OPINION. Le frein à l’endettement serait plus efficace en cette époque instable si l’on anticipait mieux les crises à venir, écrit l’ancien vice-président de la BNS et directeur honoraire du Centre E4S, Jean-Pierre Danthine, qui suggère qu’un groupe d’experts non partisans pourrait juger au cas par cas, en sortant de son application bête et méchante
Depuis le début de ce siècle, la gestion des finances publiques de la Confédération a été placée sous le signe du frein à l’endettement, un article constitutionnel approuvé en 2001 par 85% des citoyens prescrivant que les recettes et les dépenses de la Confédération doivent être équilibrées sur le moyen terme. Pour juger du succès de cet instrument, il suffit de mesurer le poids de la dette publique et les problèmes qu’il pose dans les pays voisins (France, Italie…) et plus éloignés (Etats-Unis).
Le fondement logique du frein à l’endettement est établi: en démocratie, les tentations politiciennes de court terme rendent extrêmement difficile une gestion financière rigoureuse. Un outil contraignant prescrivant d’adopter une perspective budgétaire globale dans la prise de décisions publiques constitue un atout majeur. Démocratiquement, un tel mécanisme institutionnel ne va pas de soi.

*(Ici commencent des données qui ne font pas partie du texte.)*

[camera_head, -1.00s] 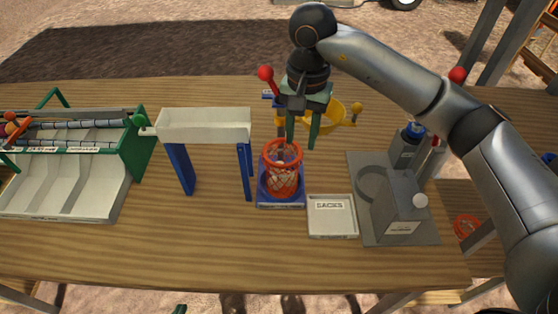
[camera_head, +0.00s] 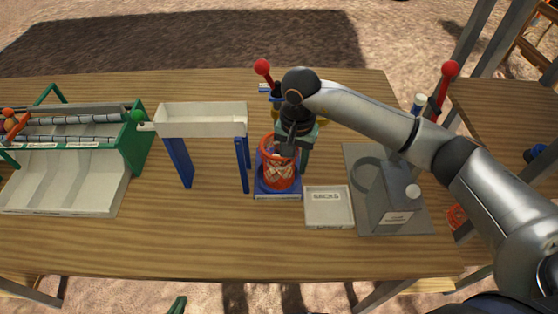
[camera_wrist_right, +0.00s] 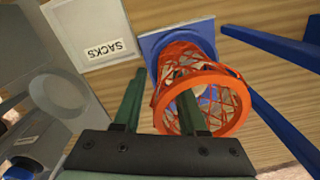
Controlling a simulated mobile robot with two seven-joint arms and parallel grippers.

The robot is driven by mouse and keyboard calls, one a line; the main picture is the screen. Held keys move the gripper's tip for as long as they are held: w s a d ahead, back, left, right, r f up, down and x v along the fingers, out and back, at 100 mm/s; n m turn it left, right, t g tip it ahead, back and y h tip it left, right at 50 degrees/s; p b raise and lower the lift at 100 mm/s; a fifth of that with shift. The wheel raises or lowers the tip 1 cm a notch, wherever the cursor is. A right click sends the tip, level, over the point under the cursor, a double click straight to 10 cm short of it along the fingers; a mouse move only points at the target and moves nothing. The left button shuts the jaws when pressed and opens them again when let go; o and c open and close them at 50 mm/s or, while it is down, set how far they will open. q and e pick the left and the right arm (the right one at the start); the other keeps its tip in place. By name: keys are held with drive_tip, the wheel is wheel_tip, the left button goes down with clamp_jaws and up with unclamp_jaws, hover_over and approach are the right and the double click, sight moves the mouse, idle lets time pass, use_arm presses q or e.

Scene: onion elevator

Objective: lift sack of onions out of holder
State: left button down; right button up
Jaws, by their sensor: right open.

Il est en effet paradoxal de penser atteindre de meilleurs résultats en contraignant ses décisions futures plutôt qu’en gardant toutes ses options ouvertes. Très intuitivement, c’est pourtant le cas lorsque l’analyse préalable de la situation montre que certaines tentations seront irrésistibles et conduiront à des évolutions sous-optimales. Ulysse, le héros de la mythologie grecque, montrait déjà la voie lorsqu’il demandait à ses équipiers de l’attacher au mât de son bateau pour éviter de succomber au chant ensorceleur des sirènes et de fracasser son navire contre les rochers.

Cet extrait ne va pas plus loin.